Von Sven Heitkamp, Leipzig

Auseinandersetzungen zwischen der linken Szene und der Polizei sind im Leipziger Szeneviertel Connewitz an der Tagesordnung: Mal sind es kleine friedliche Demos oder Schneeballschlachten, mal gewalttätige Straßenschlachten und brutale Angriffe auf den Polizeiposten. Nun scheinen beide Seiten Räuber und Gendarm zu spielen. Sie kämpfen um einen simplen, aber heiklen Schriftzug auf einem Sportplätzchen im Herzen des Quartiers, am Connewitzer Kreuz. Dort war auf einem Graffiti zu lesen: „No Cops! – Keine Polizisten!“

Solcherart Beamtenbeleidigungen sind hier nichts Neues. Doch die anrüchigen Buchstaben prangten diesmal an einer kleinen, halbrunden Betonwand, die zu einer städtischen Streetball-Anlage gehört.
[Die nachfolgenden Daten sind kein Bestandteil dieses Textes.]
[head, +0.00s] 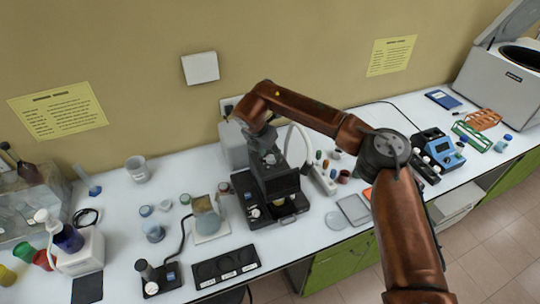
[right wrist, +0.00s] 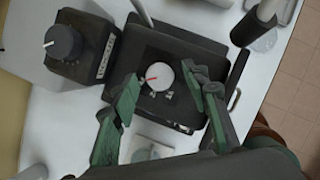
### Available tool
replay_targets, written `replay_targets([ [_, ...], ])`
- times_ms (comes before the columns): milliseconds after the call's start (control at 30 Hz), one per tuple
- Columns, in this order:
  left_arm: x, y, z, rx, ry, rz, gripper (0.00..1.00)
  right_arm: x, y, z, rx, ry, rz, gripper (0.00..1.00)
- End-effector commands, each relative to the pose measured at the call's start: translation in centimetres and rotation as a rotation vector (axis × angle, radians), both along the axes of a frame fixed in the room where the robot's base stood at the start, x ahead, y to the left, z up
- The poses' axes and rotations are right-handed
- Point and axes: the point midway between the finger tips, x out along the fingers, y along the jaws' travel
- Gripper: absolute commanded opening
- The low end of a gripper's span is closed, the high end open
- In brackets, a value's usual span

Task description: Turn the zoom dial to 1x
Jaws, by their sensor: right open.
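The black instrument (head: 270,190) stands on the white bench in the middle of the head view. My right gripper (head: 268,150) points down over it, partly hidden by my own arm. In the right wrist view, my right gripper (right wrist: 168,92) is open, with green-padded fingers to either side of a round white disc (right wrist: 158,75) with a red pointer, apart from it. A dark knob (right wrist: 63,40) with a white pointer sits on a black box at upper left, outside the fingers. My left gripper is out of view.
A flask on a pad (head: 207,215) stands left of the instrument. A black tray (head: 225,268) lies in front, near the bench edge.

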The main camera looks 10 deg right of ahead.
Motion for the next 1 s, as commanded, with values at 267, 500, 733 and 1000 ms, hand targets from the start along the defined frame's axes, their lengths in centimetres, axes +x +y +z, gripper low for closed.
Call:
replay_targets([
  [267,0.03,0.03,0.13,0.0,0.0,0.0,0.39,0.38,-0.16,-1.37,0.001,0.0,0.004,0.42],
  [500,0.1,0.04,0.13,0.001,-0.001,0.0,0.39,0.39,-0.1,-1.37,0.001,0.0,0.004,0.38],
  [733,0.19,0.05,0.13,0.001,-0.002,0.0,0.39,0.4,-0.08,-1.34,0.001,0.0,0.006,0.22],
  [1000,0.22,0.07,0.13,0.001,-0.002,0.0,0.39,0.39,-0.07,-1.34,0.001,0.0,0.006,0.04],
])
Das Rathaus konnte den Spruch nicht hinnehmen und ließ ihn am 21. Juni erstmals entfernen. Doch Connewitzer Aktivisten griffen kurz darauf zur Sprühdose und schrieben die zwei Worte wieder hin. Die Stadt übermalte daraufhin erneut. Viermal ging der Wettkampf um die Deutungshoheit nun schon hin und her, bis zum 29. August. Es stehe also, so blödeln Scherzbolde auf Twitter, derzeit 4:4.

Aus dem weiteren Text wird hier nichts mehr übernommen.